There are a few different ways the phrase “data-as-a…” can end, but the two we see the most often are “data-as-a-service” (which is not a particularly recent trend) and “data-as-a-product” (which is). The former, enabled by software as a service (or SaaS, which we’re sure you’ve already heard of), is basically the idea that data and data management capabilities can be delivered to your organisation by a third-party, on-demand, via the cloud. This is a well-understood concept at this point, and we would not mention it except to note that despite the similar names, it and data-as-a-product are rather different things, and in fact are barely related past the fact that they both involve data.

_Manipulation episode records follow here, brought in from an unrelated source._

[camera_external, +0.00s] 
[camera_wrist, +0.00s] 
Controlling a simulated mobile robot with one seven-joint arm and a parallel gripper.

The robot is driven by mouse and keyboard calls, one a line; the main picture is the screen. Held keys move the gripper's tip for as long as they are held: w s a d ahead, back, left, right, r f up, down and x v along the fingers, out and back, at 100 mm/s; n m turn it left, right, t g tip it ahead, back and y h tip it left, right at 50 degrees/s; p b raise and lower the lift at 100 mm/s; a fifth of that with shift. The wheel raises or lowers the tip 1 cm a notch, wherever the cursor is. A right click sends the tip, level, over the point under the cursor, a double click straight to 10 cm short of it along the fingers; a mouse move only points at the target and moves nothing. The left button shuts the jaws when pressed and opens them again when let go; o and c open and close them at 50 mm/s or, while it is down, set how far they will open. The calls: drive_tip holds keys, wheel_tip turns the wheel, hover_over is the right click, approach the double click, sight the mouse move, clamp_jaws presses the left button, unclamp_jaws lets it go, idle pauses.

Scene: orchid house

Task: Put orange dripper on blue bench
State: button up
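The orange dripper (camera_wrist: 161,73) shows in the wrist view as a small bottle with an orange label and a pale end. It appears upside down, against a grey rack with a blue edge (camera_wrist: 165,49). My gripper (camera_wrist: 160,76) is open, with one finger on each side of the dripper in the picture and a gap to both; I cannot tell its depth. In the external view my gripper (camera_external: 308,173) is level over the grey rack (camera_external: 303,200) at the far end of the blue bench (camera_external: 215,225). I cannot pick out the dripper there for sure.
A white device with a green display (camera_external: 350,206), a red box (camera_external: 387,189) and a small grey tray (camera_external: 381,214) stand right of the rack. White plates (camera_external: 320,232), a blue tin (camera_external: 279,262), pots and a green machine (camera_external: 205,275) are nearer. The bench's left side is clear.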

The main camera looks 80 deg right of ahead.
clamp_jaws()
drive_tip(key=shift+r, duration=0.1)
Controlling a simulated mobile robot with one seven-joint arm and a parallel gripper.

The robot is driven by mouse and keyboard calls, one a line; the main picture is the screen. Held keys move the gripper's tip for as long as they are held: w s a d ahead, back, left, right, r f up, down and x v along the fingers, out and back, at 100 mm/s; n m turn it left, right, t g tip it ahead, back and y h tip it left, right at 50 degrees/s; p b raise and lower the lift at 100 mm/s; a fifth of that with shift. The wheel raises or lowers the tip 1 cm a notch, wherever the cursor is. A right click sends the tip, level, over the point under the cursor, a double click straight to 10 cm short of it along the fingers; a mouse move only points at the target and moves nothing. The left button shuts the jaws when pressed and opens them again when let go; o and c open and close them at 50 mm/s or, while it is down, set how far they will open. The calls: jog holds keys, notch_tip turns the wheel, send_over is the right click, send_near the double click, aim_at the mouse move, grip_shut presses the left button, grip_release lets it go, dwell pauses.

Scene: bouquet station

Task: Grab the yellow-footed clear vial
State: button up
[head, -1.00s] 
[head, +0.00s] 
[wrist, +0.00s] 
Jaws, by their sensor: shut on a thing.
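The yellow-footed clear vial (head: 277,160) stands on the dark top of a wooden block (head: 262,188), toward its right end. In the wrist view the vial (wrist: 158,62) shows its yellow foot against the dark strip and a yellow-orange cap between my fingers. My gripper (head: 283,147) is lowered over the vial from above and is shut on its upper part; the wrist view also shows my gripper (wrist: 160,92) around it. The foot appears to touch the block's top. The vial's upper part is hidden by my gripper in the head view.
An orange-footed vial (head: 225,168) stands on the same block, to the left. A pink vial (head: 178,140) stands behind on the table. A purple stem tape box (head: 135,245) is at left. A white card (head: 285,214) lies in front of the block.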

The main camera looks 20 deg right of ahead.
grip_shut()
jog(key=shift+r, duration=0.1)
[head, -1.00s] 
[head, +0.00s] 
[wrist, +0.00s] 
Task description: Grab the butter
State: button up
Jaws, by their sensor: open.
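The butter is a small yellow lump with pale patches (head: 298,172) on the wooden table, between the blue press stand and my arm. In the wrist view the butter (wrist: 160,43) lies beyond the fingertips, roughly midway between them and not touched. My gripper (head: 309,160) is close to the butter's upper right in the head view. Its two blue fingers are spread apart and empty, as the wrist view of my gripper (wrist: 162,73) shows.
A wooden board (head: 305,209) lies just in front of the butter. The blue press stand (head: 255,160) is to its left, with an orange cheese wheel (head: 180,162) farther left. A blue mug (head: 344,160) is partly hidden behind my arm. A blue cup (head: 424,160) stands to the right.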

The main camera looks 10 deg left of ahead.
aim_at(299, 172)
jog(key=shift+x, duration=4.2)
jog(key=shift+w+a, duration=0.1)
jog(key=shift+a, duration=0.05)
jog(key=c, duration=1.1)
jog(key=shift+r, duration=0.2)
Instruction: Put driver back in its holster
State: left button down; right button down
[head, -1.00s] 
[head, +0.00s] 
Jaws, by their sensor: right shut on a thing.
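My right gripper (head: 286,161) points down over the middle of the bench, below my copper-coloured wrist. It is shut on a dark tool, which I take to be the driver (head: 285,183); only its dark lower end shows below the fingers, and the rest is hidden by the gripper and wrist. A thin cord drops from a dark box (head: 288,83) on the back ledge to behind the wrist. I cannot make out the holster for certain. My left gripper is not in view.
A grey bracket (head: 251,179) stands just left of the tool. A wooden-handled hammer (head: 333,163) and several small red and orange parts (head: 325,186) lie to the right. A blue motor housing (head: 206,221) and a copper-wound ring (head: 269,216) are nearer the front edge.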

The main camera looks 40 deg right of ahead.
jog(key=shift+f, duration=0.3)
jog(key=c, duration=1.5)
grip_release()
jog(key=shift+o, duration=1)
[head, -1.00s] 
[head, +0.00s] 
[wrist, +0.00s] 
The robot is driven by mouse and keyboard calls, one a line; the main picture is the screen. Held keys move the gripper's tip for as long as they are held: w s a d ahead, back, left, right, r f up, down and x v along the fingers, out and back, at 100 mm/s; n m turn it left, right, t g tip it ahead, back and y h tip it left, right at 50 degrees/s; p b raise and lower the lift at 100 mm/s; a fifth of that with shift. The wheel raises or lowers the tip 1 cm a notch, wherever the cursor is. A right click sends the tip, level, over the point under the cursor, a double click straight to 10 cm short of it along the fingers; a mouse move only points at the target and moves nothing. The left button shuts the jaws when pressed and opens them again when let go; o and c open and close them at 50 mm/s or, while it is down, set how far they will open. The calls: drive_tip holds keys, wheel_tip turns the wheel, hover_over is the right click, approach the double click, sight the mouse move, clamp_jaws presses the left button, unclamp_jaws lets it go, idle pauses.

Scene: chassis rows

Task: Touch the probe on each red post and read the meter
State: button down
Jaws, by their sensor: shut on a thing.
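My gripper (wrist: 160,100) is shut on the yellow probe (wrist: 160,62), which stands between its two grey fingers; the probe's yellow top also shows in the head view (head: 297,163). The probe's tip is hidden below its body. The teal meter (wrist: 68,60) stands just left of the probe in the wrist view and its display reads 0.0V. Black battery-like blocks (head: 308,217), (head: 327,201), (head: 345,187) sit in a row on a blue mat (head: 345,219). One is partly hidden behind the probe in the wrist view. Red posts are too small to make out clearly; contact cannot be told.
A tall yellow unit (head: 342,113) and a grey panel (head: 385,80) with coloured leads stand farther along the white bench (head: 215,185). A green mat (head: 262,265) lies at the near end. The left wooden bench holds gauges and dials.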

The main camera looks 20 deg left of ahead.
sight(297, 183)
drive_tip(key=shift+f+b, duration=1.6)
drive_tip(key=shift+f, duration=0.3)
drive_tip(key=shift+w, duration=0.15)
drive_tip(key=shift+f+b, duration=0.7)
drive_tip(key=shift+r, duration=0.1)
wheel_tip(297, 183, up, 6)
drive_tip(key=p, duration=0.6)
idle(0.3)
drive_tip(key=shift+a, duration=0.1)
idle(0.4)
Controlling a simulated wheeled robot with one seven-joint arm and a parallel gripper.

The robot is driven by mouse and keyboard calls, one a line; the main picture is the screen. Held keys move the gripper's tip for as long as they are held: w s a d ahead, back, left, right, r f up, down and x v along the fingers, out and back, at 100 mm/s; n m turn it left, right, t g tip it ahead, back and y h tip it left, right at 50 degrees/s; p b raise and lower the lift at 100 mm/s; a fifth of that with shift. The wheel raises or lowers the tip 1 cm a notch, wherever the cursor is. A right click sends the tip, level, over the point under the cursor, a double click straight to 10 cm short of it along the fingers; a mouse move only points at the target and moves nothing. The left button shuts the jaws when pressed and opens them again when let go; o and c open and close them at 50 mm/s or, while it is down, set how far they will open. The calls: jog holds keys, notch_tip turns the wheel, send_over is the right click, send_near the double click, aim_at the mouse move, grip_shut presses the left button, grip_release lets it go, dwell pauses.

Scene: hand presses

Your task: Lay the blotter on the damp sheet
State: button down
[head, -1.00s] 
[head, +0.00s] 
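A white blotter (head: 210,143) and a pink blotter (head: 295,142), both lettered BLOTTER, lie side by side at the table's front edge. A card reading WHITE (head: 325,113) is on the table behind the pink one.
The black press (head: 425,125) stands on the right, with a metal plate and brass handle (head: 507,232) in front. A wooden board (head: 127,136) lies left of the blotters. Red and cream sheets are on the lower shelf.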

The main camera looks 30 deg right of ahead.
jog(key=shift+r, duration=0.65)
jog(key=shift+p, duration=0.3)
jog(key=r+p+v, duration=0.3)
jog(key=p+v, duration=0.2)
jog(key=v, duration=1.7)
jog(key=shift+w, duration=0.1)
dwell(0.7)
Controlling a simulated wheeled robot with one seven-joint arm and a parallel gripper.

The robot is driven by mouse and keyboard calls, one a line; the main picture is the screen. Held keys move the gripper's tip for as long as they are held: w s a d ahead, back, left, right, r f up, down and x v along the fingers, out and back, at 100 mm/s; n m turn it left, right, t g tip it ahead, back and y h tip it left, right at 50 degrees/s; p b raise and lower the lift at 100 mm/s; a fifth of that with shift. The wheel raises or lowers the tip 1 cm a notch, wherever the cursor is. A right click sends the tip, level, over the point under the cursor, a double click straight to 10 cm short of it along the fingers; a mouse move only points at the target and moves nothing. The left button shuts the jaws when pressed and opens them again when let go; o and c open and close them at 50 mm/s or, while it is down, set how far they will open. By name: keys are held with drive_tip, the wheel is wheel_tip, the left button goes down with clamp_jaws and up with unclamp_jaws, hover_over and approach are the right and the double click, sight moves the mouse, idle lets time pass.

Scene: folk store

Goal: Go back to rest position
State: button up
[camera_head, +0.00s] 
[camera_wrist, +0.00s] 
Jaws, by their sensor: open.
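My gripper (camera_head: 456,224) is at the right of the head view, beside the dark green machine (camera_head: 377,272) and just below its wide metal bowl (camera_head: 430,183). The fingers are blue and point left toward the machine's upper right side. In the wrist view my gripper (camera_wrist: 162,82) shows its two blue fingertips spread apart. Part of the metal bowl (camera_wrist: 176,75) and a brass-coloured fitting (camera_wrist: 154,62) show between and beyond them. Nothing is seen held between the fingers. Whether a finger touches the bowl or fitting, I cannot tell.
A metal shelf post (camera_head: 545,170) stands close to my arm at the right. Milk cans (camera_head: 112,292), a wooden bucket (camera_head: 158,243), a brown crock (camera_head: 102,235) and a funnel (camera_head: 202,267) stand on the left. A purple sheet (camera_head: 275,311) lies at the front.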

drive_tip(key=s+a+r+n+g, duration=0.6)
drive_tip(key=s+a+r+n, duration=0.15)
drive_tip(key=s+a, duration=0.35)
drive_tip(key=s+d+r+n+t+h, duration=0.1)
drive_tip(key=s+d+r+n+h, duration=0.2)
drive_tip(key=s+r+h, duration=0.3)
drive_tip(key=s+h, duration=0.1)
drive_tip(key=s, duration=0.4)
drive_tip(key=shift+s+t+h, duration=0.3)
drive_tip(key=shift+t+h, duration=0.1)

This is because data-as-a-product refers to the practice of treating your internal data like a first-order product, with the job of your data team(s) – and by extension, your Chief Data Officer or equivalent executive – being to provide the rest of your organisation with the right data that it needs at the right time, and at the right level of quality, thus enabling greater utilisation of your data in general (more timely and more accurate analytical insights, for instance). Technologies such as KPIs (Key Performance Indicators) are frequently employed to this end. Essentially, data is treated as a product that is curated and managed by data professionals before being handed off to data “customers” – in other words, the rest of your organisation.

The long and the short of it is that data-as-a-product essentially just means taking your internal data seriously as an asset and helping other stakeholders recognise that, rather than giving it short shrift because it isn’t seen as generating business value. The latter position has always been rather unwise, and data-as-a-product is far from the first time this has been pointed out, but if it convinces organisations to take proper care of their data, we’re all for it.